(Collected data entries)
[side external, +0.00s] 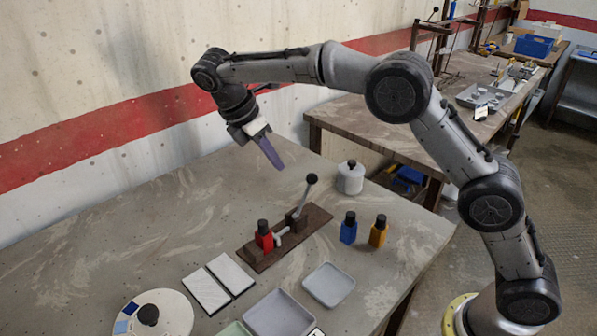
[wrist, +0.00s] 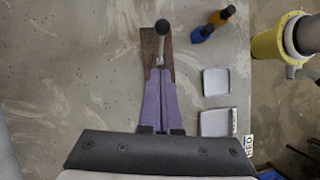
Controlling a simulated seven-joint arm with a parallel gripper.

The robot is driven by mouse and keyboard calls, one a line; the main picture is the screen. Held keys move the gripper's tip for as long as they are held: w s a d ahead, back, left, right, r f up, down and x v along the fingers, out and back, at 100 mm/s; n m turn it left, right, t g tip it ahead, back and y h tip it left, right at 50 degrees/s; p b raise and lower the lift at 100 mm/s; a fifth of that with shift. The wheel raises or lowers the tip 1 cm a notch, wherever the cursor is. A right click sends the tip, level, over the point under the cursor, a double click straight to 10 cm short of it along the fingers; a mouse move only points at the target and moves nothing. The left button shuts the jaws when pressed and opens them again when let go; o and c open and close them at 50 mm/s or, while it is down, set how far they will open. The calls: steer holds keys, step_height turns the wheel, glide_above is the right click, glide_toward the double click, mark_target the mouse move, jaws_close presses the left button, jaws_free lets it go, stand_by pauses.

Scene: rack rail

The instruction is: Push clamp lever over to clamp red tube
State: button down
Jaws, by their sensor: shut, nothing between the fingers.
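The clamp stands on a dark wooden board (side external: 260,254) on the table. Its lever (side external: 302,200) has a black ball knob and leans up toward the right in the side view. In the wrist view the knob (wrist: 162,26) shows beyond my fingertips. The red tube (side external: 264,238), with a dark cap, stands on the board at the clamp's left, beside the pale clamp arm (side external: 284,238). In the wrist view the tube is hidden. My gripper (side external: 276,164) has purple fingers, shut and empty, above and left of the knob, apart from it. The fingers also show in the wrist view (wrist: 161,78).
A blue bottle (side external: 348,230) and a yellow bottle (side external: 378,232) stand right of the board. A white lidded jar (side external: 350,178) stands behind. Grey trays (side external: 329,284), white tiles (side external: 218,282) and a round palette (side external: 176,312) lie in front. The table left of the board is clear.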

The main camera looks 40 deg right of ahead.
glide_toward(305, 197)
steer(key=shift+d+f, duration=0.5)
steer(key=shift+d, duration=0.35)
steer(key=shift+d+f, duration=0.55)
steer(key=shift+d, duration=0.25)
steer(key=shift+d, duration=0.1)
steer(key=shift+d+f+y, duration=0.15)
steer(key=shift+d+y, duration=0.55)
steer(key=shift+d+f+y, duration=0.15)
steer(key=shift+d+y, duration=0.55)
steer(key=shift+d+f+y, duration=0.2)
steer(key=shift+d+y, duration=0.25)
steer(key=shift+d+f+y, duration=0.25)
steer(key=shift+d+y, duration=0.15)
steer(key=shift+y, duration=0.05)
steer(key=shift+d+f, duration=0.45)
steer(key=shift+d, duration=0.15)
...
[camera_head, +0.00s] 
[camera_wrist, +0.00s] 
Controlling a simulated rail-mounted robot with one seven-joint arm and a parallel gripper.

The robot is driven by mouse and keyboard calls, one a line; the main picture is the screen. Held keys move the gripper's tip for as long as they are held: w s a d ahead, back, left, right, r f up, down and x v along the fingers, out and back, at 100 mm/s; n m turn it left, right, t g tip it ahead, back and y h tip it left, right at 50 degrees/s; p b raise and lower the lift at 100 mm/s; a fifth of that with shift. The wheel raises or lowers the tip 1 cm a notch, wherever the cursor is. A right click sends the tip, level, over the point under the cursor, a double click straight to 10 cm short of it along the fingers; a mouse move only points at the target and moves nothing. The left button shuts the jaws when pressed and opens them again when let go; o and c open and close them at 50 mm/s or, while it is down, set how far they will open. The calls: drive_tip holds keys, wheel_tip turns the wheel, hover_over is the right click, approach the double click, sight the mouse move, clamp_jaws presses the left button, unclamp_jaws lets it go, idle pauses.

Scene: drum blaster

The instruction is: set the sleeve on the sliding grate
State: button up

» Task details
Reproduce the lines exactly, from the line that contains "The instruction is: set" through the line that contains "State: button up", and nothing more.

» Problem solution
The instruction is: set the sleeve on the sliding grate
State: button up

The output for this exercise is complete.